由於最近對於換態意識(Altered States of Consciousness)高超的、顛峰的經驗,以及東方和西方密契學的興趣,蔚為一股強烈的潮流,在本文裡,我要專注於東西雙方密契傳統的眾所週知的一面,也就是今天不甚受人重視的一面:冒牌的密契。許多為著自己人格的成長而對上述現象有興趣的人,一律迅速假定,只要自己熱心,便不致陷於迷惑、幻覺、或錯誤之中。雖然偉大的密契學名著一致強調,密契的旅程應當會達到靈悟,達到對真理之毫無執著的真正領悟,達到從真愛所流露的智慧,但它們也說,這個旅程也能夠以嚴重的幻覺、迷惘,及心理上的創傷作為結束。
基督徒傳統裡的偉大密契家,都害怕冒牌的密契。因為它會使他們從真正的淨化,真正的光照,以及從愛之源泉所受的默化中,被引入歧途。

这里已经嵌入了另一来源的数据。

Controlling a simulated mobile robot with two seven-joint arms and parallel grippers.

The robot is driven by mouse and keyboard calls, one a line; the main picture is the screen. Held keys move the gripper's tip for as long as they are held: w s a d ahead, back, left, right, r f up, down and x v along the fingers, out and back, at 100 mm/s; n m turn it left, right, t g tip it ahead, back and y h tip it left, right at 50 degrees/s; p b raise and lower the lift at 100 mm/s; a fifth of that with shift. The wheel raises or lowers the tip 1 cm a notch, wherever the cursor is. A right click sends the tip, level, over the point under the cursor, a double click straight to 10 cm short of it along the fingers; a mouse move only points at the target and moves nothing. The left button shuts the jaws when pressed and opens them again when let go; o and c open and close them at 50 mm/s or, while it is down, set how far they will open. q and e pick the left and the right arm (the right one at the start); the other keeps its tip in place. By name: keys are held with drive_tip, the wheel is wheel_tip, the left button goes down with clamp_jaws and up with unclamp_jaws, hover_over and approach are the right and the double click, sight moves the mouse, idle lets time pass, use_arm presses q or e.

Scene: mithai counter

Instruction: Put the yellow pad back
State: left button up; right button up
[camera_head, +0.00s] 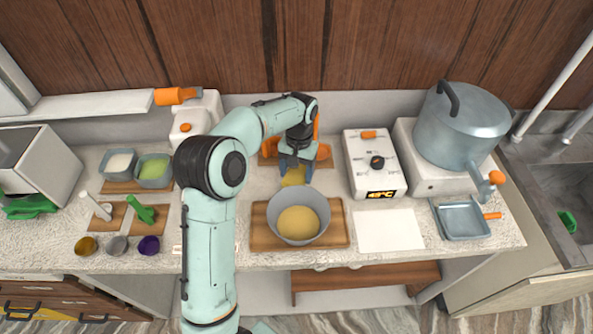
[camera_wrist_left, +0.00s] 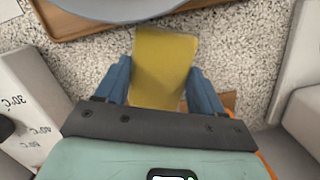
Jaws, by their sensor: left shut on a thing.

他們從經驗獲知,冒牌的密契會導致人性的墮落,潛力的喪失,人格的崩潰,思想的混亂,以及精神上、心靈上、心理上,和肉體上的損害。因此,即便偶爾翻閱一下密契學名著,也會發現聖經關於分辨神類的告誡,密契家是非常認真遵守的
因為真假密契之分辨,乃是一種藝術,而不是一種科學;因為這種藝術只有在活的宗教傳統裡,在高明的神師與其弟子之間的交往上才能實踐;因為即便分辨神類的大師依納爵•羅耀拉,也只能提供幾條規則,使在某種範圍內能觀察並了解,在靈魂上所產生的不同動態——好的,可以接受的動態;或壞的,應予排斥的動態(神操第三一三號),我對於這非常困難的冒牌密契的問題,只準備提供幾點經過選擇的意見(1)。因為這問題在當前的重要性,即便有限度的解說,也是非常需要的。此外,因為「不知之雲」(以下簡稱「雲」)這部匿名的十四世紀密契學名著,對於「冒牌的靜觀」有極為生動的描寫,我要用該書的講解作為基礎,以便在這個基礎上能與其他的密契學名著彼此參照(2)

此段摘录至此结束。